* [Task objective] Nothing but the lines from the one containing "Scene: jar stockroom" down to the one containing "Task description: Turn", both included, should be echoed, and each exactly as it stands.

* [Listed records]
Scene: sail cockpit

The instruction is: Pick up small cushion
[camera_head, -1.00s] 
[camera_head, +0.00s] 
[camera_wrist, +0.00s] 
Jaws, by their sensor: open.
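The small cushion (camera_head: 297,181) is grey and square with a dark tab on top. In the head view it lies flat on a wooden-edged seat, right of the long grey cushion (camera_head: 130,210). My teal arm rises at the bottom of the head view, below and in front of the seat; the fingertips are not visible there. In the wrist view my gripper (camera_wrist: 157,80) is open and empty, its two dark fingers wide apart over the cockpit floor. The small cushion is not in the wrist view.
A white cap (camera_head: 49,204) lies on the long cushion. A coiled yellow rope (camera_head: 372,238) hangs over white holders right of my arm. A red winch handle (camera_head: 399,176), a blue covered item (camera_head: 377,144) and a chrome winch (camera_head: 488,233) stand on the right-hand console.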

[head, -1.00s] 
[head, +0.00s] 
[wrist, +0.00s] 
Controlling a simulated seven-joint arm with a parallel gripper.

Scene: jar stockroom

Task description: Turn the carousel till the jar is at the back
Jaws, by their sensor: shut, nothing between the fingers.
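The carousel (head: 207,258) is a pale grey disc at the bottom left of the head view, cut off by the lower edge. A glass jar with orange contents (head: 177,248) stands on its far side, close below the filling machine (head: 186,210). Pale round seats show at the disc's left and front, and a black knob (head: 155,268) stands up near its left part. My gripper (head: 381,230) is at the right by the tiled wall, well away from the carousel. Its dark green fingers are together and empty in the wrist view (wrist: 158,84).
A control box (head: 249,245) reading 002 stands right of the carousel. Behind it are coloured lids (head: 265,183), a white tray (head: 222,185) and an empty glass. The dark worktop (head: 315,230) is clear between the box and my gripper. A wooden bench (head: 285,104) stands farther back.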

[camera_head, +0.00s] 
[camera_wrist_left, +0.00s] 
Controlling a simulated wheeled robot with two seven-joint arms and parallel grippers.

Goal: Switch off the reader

* [Completed task]
Scene: jar stockroom

Task description: Turn the carousel till the jar is at the back

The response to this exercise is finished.